=== Stated goal ===
Below are several entries. Transcribe exactly those lines that fall from the one with "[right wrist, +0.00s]" through the one with "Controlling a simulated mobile", end lines included.

··· Task input ···

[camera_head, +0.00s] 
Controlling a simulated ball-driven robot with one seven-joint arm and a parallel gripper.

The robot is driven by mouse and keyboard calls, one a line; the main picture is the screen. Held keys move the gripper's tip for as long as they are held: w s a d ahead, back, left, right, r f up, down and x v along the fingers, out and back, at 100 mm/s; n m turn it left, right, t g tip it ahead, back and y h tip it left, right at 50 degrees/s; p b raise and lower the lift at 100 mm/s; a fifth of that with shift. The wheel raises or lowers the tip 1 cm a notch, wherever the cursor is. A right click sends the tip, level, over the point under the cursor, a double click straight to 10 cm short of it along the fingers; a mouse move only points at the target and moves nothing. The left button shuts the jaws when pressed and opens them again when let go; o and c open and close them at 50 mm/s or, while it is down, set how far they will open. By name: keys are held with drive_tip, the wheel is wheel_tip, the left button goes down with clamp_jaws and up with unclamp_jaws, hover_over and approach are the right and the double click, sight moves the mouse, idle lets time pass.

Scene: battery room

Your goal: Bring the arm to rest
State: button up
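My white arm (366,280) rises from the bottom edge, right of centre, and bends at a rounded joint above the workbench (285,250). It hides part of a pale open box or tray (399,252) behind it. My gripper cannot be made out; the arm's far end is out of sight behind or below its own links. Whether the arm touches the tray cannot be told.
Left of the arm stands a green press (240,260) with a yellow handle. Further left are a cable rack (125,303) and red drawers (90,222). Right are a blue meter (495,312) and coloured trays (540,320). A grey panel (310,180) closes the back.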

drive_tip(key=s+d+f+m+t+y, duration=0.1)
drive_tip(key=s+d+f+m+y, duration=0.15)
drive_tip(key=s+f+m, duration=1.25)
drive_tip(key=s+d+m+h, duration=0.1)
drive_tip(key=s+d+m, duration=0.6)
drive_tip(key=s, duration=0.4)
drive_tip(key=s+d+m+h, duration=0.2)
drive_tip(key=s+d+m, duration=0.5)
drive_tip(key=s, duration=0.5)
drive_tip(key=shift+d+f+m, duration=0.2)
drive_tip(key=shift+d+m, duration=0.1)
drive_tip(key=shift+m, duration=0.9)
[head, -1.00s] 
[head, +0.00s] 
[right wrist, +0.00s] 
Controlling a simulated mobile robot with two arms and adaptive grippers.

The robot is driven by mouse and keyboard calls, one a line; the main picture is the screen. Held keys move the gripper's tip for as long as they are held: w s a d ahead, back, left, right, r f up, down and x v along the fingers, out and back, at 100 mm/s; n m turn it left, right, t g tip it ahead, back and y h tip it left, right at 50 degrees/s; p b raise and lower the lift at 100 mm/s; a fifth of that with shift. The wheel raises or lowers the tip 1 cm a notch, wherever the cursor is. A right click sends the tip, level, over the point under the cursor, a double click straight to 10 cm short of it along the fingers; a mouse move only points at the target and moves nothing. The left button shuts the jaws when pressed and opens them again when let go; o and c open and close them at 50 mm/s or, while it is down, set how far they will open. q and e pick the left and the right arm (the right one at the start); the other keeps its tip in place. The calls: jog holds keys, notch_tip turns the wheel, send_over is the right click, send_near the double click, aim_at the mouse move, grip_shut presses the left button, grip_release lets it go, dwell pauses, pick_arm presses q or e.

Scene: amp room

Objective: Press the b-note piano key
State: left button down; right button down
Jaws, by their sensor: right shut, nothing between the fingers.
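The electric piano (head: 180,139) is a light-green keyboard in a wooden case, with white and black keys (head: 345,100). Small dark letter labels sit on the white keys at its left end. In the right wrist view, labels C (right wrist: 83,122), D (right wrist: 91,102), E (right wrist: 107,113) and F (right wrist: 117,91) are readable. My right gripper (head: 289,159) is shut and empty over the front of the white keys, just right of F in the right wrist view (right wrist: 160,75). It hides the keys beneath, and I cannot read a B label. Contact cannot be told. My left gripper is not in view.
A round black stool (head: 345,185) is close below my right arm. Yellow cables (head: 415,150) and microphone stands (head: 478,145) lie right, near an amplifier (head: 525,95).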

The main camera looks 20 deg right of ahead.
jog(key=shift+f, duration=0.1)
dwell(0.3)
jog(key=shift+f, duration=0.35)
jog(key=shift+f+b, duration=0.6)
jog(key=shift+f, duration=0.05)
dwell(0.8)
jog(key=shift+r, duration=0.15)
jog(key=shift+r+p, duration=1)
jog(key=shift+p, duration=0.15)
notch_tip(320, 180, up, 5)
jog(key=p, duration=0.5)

···

=== In response ===
[right wrist, +0.00s] 
Controlling a simulated mobile robot with two arms and adaptive grippers.

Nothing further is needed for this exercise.